Sucharita: You compete either by having unique products that people want and you have limited supply of it … The restaurant industry is an excellent example, because the best restaurants are those that have their own venues and they’re own ambience, and there’re very specific reasons that people go there. In the rest of physical goods retail, you either have to look to what is your unique offering or you have to basically compete with whoever is the lowest-priced, fastest delivery vehicle, which is often a race to the bottom. But that’s great for customers, customers at the end win in that environment.
Mani: Exactly. Thank you. When you look at retail data that is published, it appears to be very confusing. On the one hand, you read about store closures. On the other hand, retail industry itself is steadily growing around 3% to 3.5%, Sometimes 4% in a month. How do you reconcile those two bits of data?
Sucharita: I think there’s a lot of exaggeration around the bad news associated with store closures. Yes, there are more store closures than there have been in the past, but there are also more store openings then there are net store closures. That’s an important piece to keep in mind, is that … I had an uncle who would always say that statistics are like a bikini, what they reveal is interesting, but what they hide is essential. So you always, always have to step back when somebody is sharing data with you as to, “Well, what’s the denominator and how does this look over time, and what is this saying in the larger scope of things?”
Sucharita: So yes, there are more store closures, we’re over-stored in the United States and we don’t need as many stores as we have anyway. But is this number so remarkable that half of retail should disappear? No, of course not. I think the number of store closures represents less than 1% of the total number of stores. But if you still have store openings, you’re not going to see a shrinking in the total number of stores. So I think that you just have to step back and ask the questions around when people talk about store closures, what percent of all retail is this really encompassing?

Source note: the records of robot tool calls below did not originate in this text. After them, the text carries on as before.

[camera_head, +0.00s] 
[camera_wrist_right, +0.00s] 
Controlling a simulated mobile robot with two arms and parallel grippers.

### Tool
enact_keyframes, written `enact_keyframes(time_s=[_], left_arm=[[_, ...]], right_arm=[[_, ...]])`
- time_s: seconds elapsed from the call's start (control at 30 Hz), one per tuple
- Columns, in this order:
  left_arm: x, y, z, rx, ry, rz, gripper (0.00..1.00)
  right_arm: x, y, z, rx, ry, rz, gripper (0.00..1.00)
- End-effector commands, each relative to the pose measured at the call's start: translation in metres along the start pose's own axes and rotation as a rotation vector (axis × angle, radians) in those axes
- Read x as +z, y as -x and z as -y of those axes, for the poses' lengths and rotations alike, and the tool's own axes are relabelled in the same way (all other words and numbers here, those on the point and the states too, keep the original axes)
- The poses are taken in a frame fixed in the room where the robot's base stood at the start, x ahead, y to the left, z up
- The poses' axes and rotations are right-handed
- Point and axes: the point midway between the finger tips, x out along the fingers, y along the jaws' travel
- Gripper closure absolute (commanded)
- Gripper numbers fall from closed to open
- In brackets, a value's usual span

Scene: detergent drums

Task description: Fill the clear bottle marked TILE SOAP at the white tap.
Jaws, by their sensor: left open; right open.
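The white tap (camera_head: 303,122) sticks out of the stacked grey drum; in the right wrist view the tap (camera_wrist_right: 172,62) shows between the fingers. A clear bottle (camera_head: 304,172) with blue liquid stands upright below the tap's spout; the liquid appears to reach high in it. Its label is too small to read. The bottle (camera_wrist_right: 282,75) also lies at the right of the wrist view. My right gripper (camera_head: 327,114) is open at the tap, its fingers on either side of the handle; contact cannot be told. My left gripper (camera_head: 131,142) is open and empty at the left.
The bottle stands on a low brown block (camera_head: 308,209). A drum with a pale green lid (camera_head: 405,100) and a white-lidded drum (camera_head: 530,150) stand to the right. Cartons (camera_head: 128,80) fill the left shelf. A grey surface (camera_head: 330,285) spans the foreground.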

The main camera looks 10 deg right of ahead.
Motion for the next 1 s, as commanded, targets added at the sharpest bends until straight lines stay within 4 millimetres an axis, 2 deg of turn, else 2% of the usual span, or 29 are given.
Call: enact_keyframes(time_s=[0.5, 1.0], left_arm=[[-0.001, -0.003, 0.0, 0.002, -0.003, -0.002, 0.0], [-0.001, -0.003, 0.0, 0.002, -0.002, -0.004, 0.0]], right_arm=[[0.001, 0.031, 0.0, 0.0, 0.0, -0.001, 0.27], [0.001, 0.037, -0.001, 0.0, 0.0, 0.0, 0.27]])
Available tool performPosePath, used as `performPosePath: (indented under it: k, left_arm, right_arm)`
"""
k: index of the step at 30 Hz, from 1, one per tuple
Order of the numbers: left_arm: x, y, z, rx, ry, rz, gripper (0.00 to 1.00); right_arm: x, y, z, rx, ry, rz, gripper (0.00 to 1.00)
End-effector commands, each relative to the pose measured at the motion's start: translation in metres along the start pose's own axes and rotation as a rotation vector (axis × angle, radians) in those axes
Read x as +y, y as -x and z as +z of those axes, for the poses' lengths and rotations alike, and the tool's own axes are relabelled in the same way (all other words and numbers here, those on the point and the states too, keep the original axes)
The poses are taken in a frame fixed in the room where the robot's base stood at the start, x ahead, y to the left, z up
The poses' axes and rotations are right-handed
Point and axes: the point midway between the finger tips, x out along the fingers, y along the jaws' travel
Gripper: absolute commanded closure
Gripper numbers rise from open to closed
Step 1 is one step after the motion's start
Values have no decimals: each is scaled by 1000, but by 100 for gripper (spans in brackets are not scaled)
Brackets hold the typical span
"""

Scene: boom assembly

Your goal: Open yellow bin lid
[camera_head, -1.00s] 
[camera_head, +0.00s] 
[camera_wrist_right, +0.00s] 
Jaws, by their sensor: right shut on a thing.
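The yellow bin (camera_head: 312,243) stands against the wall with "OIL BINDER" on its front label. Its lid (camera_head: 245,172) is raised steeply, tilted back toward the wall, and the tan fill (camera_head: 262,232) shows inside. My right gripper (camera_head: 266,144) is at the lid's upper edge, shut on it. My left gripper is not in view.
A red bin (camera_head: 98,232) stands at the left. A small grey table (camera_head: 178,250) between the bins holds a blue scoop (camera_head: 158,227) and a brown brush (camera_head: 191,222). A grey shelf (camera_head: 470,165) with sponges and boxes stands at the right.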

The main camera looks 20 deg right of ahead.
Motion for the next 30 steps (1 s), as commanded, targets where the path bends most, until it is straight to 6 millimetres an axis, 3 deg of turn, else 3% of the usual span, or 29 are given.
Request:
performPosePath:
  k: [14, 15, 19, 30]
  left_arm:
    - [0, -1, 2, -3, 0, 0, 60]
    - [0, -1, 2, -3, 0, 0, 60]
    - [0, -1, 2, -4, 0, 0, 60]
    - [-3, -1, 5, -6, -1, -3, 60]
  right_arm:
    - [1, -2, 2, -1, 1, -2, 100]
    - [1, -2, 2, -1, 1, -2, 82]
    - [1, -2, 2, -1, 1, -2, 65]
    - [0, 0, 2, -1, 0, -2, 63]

Sucharita: There’s certainly a lot of store growth happening in channels like online that are also capturing a significant percent of the growth. So when you look at the growth year over year, half of it typically comes from e-commerce and the other half is coming from physical stores. The e-com growth is disproportionate, so that’s where you see a faster growth. But there is still some stores that are growing. But that said, we’re talking about a small single-digit growth, which is almost in line with inflation.
Sucharita: Retail is a mature industry and what we are seeing is e-commerce cannibalizing a lot of physical stores. That’s part of why we are seeing the shakeout in physical goods retail. Americans spend more than just about anyone else on physical goods. But what we’re seeing is that shift in how shoppers are buying, and that’s why you’re seeing the store closure number that you’re seeing.
Mani: That’s interesting. That leads me to my next question. The traditional metrics of retail no longer hold good, especially because retail stores are either smaller or e-commerce is taking over. What new metrics come to mind when you think of how do you judge retail? How do you measure retail?
Sucharita: I think that sales are still and always will be the most important metric that a retailer is held accountable to. But I think in the future what you may see is revenue versus product sales. Because as I’d mentioned earlier, we may see retailers offering more services. They may offer stores in stores, they may have advertising businesses that are part of their ecosystem. So I think that in the future you will always have some form of revenue coming in as part of the equation.
Sucharita: Hopefully retailers will find ways to, even if their product sales go down, find new profitability, maybe in some higher-profit enterprises like media or some kind of service provisioning. I think that a metric that has become outdated is the notion of same-store sales. That was really relevant when 100% of your sales came from stores. It’s no longer relevant when shoppers are shopping across channels, and you will start to see more of consumers, geographies, data around average lifetime value or geographic trade area strength.
Sucharita: The accounting around stores ends up needing to be shifted as well, where you have loaded costs and overall revenue, and all of this supporting itself. So the three levers of costs for any physical goods retailer are going to be real estate, inventory and labor. There is no doubt that retailers need to figure out how they can reduce the costs associated with all of those just in general, because that’s just the cost of being competitive. You have an increasing share of retail going to online, so you just can’t afford the same cost of retail, inventory and labor.
Sucharita: So are there different ways to have inventory in your physical store? Are there different models for accounting for that? Are there different labor models that you can have? Can brand subsidize more salespeople or do you have a more flexible model? Do you have a remote service model? Do you renegotiate leases? Do you shrink the sizes of your store? Do you lease some part of your store to other tenants? So there are a lot of different approaches to thinking about what’s new and what’s next in retail. No doubt that a large part of how the historic accounting for retail has held retail back … and it’s made it seem as if retail is doomed. It needn’t be that situation.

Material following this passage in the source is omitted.